The exercise> Search the data for the word "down" and copy every line where it occurs.

---*---

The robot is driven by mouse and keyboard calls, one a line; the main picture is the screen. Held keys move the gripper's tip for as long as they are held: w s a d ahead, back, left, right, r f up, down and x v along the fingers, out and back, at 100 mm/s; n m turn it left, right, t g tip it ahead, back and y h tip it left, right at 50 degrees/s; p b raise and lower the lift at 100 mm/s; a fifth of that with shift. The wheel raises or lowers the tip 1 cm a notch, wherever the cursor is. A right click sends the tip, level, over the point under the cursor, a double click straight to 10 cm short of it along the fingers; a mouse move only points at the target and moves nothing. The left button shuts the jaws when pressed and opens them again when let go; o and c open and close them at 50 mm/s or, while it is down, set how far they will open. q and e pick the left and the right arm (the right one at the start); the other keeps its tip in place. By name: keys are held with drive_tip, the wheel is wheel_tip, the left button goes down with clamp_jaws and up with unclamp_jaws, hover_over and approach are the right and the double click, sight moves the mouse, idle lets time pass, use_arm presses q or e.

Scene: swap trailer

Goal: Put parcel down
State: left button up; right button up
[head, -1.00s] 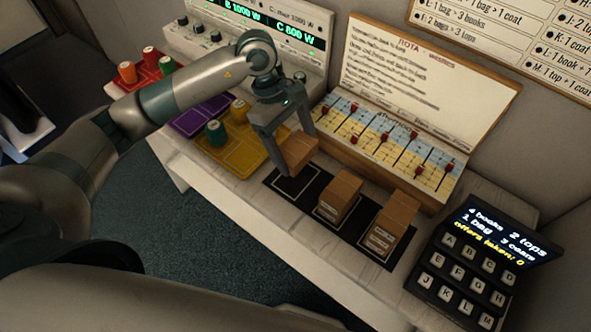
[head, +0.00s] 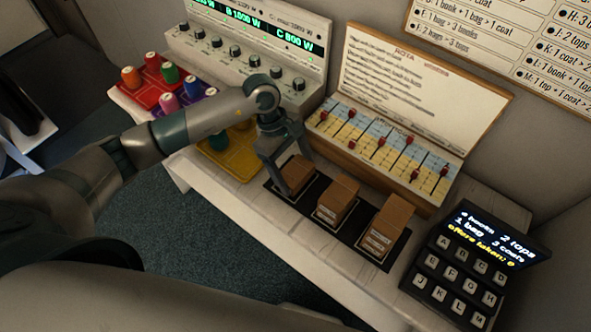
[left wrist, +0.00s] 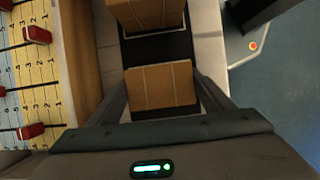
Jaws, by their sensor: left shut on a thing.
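The parcel is a small brown cardboard box (head: 297,174). It is between the fingers of my left gripper (head: 296,178), low over the left end of the black mat (head: 270,190) on the white bench. The left gripper is shut on it. In the left wrist view the parcel (left wrist: 160,86) sits between the two fingers, over the dark mat. Whether its underside touches the mat is hidden. Two more brown boxes stand on the mat to the right, a middle one (head: 337,202) and a right one (head: 386,228). My right gripper is not in view.
A yellow tray (head: 228,165) lies left of the mat, with red and purple trays of spools beyond. The rota board with red sliders (head: 385,140) stands close behind the mat. A black keypad (head: 470,262) stands at the right. A control panel (head: 245,50) is behind.

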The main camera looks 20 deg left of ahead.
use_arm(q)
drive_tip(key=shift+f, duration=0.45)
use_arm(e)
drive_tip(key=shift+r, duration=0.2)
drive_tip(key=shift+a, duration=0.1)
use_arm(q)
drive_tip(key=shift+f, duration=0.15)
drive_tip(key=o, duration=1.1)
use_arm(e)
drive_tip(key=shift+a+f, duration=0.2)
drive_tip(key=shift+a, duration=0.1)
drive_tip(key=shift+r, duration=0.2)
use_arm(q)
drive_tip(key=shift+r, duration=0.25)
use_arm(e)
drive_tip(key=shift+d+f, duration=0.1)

---*---

Solution to this exercise>
The robot is driven by mouse and keyboard calls, one a line; the main picture is the screen. Held keys move the gripper's tip for as long as they are held: w s a d ahead, back, left, right, r f up, down and x v along the fingers, out and back, at 100 mm/s; n m turn it left, right, t g tip it ahead, back and y h tip it left, right at 50 degrees/s; p b raise and lower the lift at 100 mm/s; a fifth of that with shift. The wheel raises or lowers the tip 1 cm a notch, wherever the cursor is. A right click sends the tip, level, over the point under the cursor, a double click straight to 10 cm short of it along the fingers; a mouse move only points at the target and moves nothing. The left button shuts the jaws when pressed and opens them again when let go; o and c open and close them at 50 mm/s or, while it is down, set how far they will open. q and e pick the left and the right arm (the right one at the start); the other keeps its tip in place. By name: keys are held with drive_tip, the wheel is wheel_tip, the left button goes down with clamp_jaws and up with unclamp_jaws, hover_over and approach are the right and the double click, sight moves the mouse, idle lets time pass, use_arm presses q or e.
Goal: Put parcel down

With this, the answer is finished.